- Task requirements -
Quote the listing in full, exactly as given, minus any pictures.

**** Available data ****

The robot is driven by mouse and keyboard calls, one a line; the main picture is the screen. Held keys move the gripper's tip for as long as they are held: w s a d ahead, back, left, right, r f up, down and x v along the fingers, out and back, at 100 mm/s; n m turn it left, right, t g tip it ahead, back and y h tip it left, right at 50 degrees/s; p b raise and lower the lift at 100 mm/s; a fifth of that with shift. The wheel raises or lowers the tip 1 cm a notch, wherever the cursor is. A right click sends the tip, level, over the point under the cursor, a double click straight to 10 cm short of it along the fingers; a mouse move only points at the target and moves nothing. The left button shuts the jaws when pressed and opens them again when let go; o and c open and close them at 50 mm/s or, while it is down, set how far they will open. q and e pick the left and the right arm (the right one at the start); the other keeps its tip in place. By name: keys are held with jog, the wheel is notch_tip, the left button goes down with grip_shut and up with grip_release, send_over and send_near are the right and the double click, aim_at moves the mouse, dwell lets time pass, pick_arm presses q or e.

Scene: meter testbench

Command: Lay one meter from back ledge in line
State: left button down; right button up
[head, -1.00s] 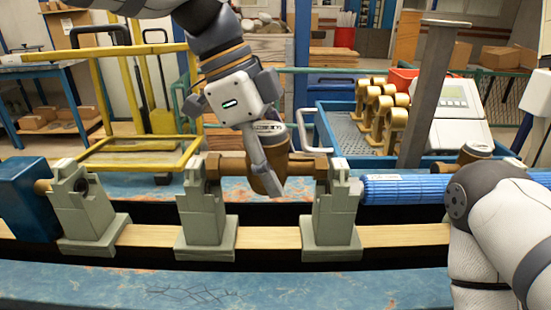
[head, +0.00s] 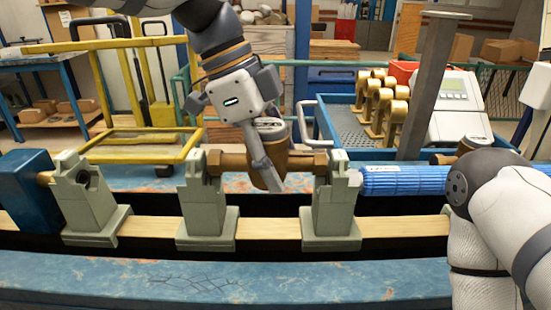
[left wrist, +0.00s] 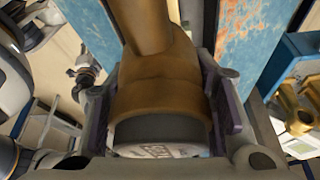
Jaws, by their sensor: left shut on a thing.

****

- Correct answer -
The robot is driven by mouse and keyboard calls, one a line; the main picture is the screen. Held keys move the gripper's tip for as long as they are held: w s a d ahead, back, left, right, r f up, down and x v along the fingers, out and back, at 100 mm/s; n m turn it left, right, t g tip it ahead, back and y h tip it left, right at 50 degrees/s; p b raise and lower the lift at 100 mm/s; a fifth of that with shift. The wheel raises or lowers the tip 1 cm a notch, wherever the cursor is. A right click sends the tip, level, over the point under the cursor, a double click straight to 10 cm short of it along the fingers; a mouse move only points at the target and moves nothing. The left button shuts the jaws when pressed and opens them again when let go; o and c open and close them at 50 mm/s or, while it is down, set how far they will open. q and e pick the left and the right arm (the right one at the start); the other keeps its tip in place. By name: keys are held with jog, the wheel is notch_tip, the left button goes down with grip_shut and up with grip_release, send_over and send_near are the right and the double click, aim_at moves the mouse, dwell lets time pass, pick_arm presses q or e.

Scene: meter testbench

Command: Lay one meter from back ledge in line
State: left button down; right button up
[head, -1.00s] 
[head, +0.00s] 
[left wrist, +0.00s] 
Jaws, by their sensor: left shut on a thing.

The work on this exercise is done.